____ COLLECTED MATERIAL
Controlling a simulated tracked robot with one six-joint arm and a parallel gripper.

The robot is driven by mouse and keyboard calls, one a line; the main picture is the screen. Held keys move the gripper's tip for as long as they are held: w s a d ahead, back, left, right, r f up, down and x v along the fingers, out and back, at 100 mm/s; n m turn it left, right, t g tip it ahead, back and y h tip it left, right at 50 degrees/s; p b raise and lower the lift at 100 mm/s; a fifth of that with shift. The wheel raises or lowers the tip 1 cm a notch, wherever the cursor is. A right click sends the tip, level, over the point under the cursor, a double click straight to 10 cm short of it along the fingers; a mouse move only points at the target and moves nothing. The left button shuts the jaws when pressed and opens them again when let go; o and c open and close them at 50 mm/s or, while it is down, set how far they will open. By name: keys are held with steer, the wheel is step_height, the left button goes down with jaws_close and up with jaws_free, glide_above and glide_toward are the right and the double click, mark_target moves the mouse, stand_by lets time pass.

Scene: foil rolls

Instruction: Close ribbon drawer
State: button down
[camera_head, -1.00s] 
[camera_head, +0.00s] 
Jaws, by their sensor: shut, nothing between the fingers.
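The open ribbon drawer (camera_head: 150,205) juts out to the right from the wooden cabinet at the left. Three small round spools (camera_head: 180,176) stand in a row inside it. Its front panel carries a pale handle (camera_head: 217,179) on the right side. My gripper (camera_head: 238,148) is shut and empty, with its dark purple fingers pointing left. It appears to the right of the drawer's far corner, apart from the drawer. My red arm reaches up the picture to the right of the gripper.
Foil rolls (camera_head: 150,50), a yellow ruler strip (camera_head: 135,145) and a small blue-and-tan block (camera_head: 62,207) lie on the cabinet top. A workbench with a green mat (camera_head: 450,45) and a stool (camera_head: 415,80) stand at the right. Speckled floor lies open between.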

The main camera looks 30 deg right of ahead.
________
Nothing should be left out: repeat all of the data exactly.

CORRECT RESPONSE:
Controlling a simulated tracked robot with one six-joint arm and a parallel gripper.

The robot is driven by mouse and keyboard calls, one a line; the main picture is the screen. Held keys move the gripper's tip for as long as they are held: w s a d ahead, back, left, right, r f up, down and x v along the fingers, out and back, at 100 mm/s; n m turn it left, right, t g tip it ahead, back and y h tip it left, right at 50 degrees/s; p b raise and lower the lift at 100 mm/s; a fifth of that with shift. The wheel raises or lowers the tip 1 cm a notch, wherever the cursor is. A right click sends the tip, level, over the point under the cursor, a double click straight to 10 cm short of it along the fingers; a mouse move only points at the target and moves nothing. The left button shuts the jaws when pressed and opens them again when let go; o and c open and close them at 50 mm/s or, while it is down, set how far they will open. By name: keys are held with steer, the wheel is step_height, the left button goes down with jaws_close and up with jaws_free, glide_above and glide_toward are the right and the double click, mark_target moves the mouse, stand_by lets time pass.

Scene: foil rolls

Instruction: Close ribbon drawer
State: button down
[camera_head, -1.00s] 
[camera_head, +0.00s] 
Jaws, by their sensor: shut, nothing between the fingers.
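The open ribbon drawer (camera_head: 150,205) juts out to the right from the wooden cabinet at the left. Three small round spools (camera_head: 180,176) stand in a row inside it. Its front panel carries a pale handle (camera_head: 217,179) on the right side. My gripper (camera_head: 238,148) is shut and empty, with its dark purple fingers pointing left. It appears to the right of the drawer's far corner, apart from the drawer. My red arm reaches up the picture to the right of the gripper.
Foil rolls (camera_head: 150,50), a yellow ruler strip (camera_head: 135,145) and a small blue-and-tan block (camera_head: 62,207) lie on the cabinet top. A workbench with a green mat (camera_head: 450,45) and a stool (camera_head: 415,80) stand at the right. Speckled floor lies open between.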

The main camera looks 30 deg right of ahead.

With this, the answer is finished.